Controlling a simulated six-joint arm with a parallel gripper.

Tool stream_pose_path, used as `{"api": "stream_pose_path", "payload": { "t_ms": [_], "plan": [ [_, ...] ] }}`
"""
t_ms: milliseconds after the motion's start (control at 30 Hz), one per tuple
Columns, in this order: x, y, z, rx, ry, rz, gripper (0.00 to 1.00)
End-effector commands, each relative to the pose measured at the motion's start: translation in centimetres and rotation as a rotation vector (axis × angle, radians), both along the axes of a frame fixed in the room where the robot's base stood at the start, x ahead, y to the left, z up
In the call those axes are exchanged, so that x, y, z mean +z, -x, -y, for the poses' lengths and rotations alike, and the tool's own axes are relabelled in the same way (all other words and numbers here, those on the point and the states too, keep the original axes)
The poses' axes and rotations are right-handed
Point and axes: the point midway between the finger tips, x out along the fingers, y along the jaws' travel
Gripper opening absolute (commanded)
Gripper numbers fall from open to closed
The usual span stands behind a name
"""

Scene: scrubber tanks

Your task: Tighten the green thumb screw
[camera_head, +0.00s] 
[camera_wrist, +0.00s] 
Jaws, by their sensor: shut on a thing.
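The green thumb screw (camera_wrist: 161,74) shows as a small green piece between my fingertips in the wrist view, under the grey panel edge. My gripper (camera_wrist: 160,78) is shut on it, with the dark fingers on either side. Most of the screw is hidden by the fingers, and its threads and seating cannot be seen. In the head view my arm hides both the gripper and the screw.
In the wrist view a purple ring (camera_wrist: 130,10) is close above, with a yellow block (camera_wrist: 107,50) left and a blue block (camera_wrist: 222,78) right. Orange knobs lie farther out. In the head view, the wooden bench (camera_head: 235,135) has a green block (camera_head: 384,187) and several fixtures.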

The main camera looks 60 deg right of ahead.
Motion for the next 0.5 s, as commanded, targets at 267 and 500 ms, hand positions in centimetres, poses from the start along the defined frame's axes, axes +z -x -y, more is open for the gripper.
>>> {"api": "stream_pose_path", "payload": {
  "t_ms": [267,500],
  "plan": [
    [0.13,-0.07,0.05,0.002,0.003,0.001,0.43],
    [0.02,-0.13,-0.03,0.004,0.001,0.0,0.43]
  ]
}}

# # #

▸ **Required task**: Print exactly the lines from the one containing "t_ms: milliseconds after" to the one containing "Columns, in this", both included, and nothing else.

▸ **Final result**:
t_ms: milliseconds after the motion's start (control at 30 Hz), one per tuple
Columns, in this order: x, y, z, rx, ry, rz, gripper (0.00 to 1.00)

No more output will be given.